THE COUNCIL OF THE HOLY PLACES

8. (1) There shall be a Council of the Holy Places con­sisting of the heads of the communities interested in the Holy Places.

    (2) The Council shall perform the functions placed upon it by the present Statute, and shall serve as the organ for the representation to the Commissioner of the collective views of the religious communities interested in the Holy Places. Each community shall however remain entitled to present its views on any matter affecting it directly to the Commissioner or to the Israeli authorities.

    (3) Communications on municipal matters shall take place between the religious communities and the local municipal authorities. On all other matters the communities shall com­municate with the Israeli Ministry of Religious Affairs.
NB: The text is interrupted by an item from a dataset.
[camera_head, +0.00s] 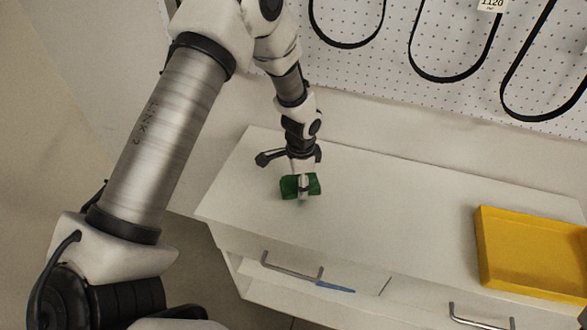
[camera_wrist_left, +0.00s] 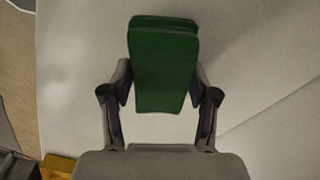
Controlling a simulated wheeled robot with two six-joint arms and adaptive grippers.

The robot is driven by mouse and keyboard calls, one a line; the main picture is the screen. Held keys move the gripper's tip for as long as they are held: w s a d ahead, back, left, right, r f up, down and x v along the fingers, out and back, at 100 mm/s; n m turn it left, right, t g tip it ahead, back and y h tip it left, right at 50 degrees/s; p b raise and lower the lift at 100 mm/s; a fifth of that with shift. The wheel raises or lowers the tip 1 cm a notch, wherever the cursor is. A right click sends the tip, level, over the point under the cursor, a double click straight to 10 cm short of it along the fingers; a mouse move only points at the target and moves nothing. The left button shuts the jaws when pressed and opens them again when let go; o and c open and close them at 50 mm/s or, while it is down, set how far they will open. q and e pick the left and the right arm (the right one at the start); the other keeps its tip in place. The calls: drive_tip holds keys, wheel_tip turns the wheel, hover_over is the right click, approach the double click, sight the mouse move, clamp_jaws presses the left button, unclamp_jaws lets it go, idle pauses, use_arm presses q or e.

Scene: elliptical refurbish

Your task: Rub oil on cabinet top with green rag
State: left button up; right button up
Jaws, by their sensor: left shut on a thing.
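The green rag (camera_head: 289,187) is in my left gripper (camera_head: 301,188), which is shut on it. The rag is at or just above the white cabinet top (camera_head: 380,210), toward its left end; I cannot tell for sure whether it touches. In the left wrist view the folded green rag (camera_wrist_left: 165,70) sits between the two fingers of the left gripper (camera_wrist_left: 162,95), over the pale top. No oil can be made out on the surface. My right gripper is not in view.
A yellow tray (camera_head: 500,283) stands on the right end of the cabinet top. Drawer handles (camera_head: 290,269) and a blue object (camera_head: 335,287) are on the cabinet front. A pegboard (camera_head: 390,45) with black loops is on the wall behind. The middle of the top is clear.

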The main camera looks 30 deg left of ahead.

CONSIDERATIONS OF SECURITY

9. The provisions of this Statute are subject to the interests of the security of Israel and, in particular, so long as the United Arab Republic, Syria, Lebanon, Jordan, Iraq or any other State maintains with Israel a state of war or belligerency, whether or not accompanied by hostilities; and the State of Israel shall be entitled for such security purposes within limits dictated by the exigencies of the circumstances to restrict the liberties herein guaranteed. The Commissioner shall hear any complaints which any community may make in this connection and may, if he thinks fit, refer the same to the Government of Israel.